### DATASET CONTENT
■ ■ ■ ■

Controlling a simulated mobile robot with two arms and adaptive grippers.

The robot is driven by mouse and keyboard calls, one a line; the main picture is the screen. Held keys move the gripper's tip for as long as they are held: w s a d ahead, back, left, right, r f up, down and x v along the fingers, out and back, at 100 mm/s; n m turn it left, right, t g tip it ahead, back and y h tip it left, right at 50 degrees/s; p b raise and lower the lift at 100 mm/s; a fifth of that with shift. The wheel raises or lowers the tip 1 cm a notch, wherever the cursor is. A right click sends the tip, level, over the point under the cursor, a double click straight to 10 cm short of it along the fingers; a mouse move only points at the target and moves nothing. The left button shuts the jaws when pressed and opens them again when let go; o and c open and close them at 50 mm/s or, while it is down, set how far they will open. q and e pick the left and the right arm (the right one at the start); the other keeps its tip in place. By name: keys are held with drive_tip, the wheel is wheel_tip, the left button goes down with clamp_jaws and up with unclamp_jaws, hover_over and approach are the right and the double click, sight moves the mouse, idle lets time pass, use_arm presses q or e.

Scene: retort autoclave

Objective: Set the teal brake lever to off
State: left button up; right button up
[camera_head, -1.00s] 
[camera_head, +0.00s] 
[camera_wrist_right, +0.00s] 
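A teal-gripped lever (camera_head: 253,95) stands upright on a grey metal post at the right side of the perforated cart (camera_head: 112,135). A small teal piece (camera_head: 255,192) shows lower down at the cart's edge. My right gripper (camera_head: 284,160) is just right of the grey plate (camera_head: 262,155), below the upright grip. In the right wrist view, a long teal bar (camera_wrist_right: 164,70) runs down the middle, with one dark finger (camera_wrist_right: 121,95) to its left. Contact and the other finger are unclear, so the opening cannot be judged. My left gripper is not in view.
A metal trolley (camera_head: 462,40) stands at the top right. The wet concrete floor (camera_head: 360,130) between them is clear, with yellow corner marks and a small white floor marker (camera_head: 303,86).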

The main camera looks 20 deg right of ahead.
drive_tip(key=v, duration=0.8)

■ ■ ■ ■

### WHAT THIS TASK INVOLVES
Give back each line above precisely as it stands.

### FULL RESPONSE
Controlling a simulated mobile robot with two arms and adaptive grippers.

The robot is driven by mouse and keyboard calls, one a line; the main picture is the screen. Held keys move the gripper's tip for as long as they are held: w s a d ahead, back, left, right, r f up, down and x v along the fingers, out and back, at 100 mm/s; n m turn it left, right, t g tip it ahead, back and y h tip it left, right at 50 degrees/s; p b raise and lower the lift at 100 mm/s; a fifth of that with shift. The wheel raises or lowers the tip 1 cm a notch, wherever the cursor is. A right click sends the tip, level, over the point under the cursor, a double click straight to 10 cm short of it along the fingers; a mouse move only points at the target and moves nothing. The left button shuts the jaws when pressed and opens them again when let go; o and c open and close them at 50 mm/s or, while it is down, set how far they will open. q and e pick the left and the right arm (the right one at the start); the other keeps its tip in place. By name: keys are held with drive_tip, the wheel is wheel_tip, the left button goes down with clamp_jaws and up with unclamp_jaws, hover_over and approach are the right and the double click, sight moves the mouse, idle lets time pass, use_arm presses q or e.

Scene: retort autoclave

Objective: Set the teal brake lever to off
State: left button up; right button up
[camera_head, -1.00s] 
[camera_head, +0.00s] 
[camera_wrist_right, +0.00s] 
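A teal-gripped lever (camera_head: 253,95) stands upright on a grey metal post at the right side of the perforated cart (camera_head: 112,135). A small teal piece (camera_head: 255,192) shows lower down at the cart's edge. My right gripper (camera_head: 284,160) is just right of the grey plate (camera_head: 262,155), below the upright grip. In the right wrist view, a long teal bar (camera_wrist_right: 164,70) runs down the middle, with one dark finger (camera_wrist_right: 121,95) to its left. Contact and the other finger are unclear, so the opening cannot be judged. My left gripper is not in view.
A metal trolley (camera_head: 462,40) stands at the top right. The wet concrete floor (camera_head: 360,130) between them is clear, with yellow corner marks and a small white floor marker (camera_head: 303,86).

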The main camera looks 20 deg right of ahead.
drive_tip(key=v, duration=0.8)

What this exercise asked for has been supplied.